Il politicamente corretto, per Sgarbi e per l’altro, andrebbe tolto dalla circolazione. Mi è tornato in mente il caso di una famos(issim)a giornalista pasionaria del politically correct cui un garbato intervistatore chiese una volta di raccontare come un suo bambino, osservando un barboncino nero, le si fosse rivolto dicendo: «Mamma, quello è un cane di colore?». Fossi stato la signora mi sarei preoccupato, lei invece pareva tutta contenta. E infatti proprio di “negro” si discuteva e tutto sarebbe filato via liscio se Sabelli Fioretti, per celebrare l’appena raggiunta fine dell'ipocrisia e del perbenismo, non avesse sussurrato che gli pareva meglio dare del «negro a qualcuno e trattarlo bene che chiamarlo nero e trattarlo male…».

Controscena sulle altre facce contrariatine.

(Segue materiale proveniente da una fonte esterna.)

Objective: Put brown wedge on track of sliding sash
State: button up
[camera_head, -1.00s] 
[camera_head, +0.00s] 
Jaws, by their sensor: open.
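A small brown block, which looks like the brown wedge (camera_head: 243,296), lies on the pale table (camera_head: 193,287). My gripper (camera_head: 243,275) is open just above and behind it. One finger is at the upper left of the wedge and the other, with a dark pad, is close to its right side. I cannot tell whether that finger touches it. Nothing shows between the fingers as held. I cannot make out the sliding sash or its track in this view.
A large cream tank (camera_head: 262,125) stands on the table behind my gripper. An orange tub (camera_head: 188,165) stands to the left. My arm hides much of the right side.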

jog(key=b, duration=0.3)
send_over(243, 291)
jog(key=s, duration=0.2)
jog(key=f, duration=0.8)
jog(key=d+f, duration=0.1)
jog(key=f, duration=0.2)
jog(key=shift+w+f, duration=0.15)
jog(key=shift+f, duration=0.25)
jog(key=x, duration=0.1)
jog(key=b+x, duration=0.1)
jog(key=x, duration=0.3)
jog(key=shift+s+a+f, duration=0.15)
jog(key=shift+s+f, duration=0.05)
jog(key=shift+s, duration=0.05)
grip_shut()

Solo la fascinosa parisienne, presa la parola, osservava dapprima che su questo l'Italia è proprio rimasta indietro e poi sbottava: no, «Negro non si può più dire, punto e basta...». È una questione di linguaggio e di ethos e di un «modo di comportamento». La sua, proseguiva diretta chinandosi sul malcapitato, è proprio una posizione «da cattolico…» (faccia schifatissima) al punto che, «se mi avesse detto che è di Comunione e Liberazione ci avrei creduto».

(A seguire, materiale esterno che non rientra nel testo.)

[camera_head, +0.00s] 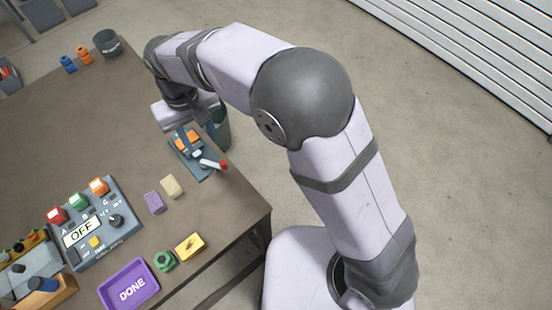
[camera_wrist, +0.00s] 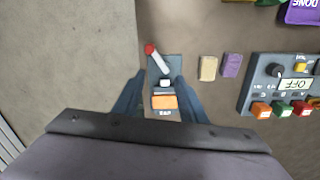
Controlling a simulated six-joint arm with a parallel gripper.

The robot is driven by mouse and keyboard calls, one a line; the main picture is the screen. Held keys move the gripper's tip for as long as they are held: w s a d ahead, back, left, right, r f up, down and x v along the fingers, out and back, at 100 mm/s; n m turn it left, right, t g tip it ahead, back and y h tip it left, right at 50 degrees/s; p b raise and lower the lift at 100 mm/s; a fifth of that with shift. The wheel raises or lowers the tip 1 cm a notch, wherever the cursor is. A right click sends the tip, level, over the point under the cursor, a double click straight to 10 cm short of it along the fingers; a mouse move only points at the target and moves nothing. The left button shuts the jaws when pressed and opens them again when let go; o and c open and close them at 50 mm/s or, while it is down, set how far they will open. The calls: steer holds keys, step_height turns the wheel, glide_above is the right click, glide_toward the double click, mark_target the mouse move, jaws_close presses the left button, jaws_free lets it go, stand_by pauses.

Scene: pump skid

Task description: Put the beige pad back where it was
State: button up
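The beige pad (camera_head: 172,187) lies flat on the brown table, close beside a purple pad (camera_head: 154,203). In the wrist view the beige pad (camera_wrist: 208,67) is right of my gripper, with the purple pad (camera_wrist: 231,65) just beyond it. My gripper (camera_wrist: 160,82) is open, its dark fingers spread either side of a small fixture (camera_wrist: 173,66) with an orange block (camera_wrist: 164,102) and a red-tipped lever (camera_wrist: 156,56). Nothing is seen held. In the head view the fingers are mostly hidden by my arm near the fixture (camera_head: 208,174). No empty marked spot for the pad is clear.
A control panel reading OFF (camera_head: 103,228), a purple DONE tray (camera_head: 129,284), a green nut (camera_head: 164,261) and a yellow block (camera_head: 190,247) stand nearer the front. A dark cup (camera_head: 107,42) and small bottles stand at the back. The table edge is close to the fixture.

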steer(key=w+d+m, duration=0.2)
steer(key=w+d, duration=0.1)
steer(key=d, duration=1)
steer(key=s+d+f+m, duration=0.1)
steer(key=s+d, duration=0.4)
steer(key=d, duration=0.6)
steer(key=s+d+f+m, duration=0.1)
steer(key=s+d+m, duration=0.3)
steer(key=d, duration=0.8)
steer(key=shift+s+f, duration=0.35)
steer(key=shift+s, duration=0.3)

Inserendosi tra la prima e la seconda parte Sabelli, avendo sorpreso la signora con le mani nella marmellata della contraddizione in factis (lo aveva insultato proprio mentre affermava che non bisogna insultare), infilava un timido in apparenza, ma feroce intellettualmente «a me cattolico non lo dice…» (o «non lo ha mai detto nessuno»), che lasciava l’altra ignara e libera di proseguire. Sollecitato dalla conduttrice lo Sgarbi, dopo essersi dichiarato l’uomo più querelato d'Italia, dapprima si produceva in un’appassionata difesa di Dolce e Gabbana contro la furia di Elton John, e poi terminava affermando che “cattolico” non si poteva considerare un insulto con la postilla, ovvia per l’uditorio, che non avrebbe tollerato di essere detto «di Comunione e Liberazione».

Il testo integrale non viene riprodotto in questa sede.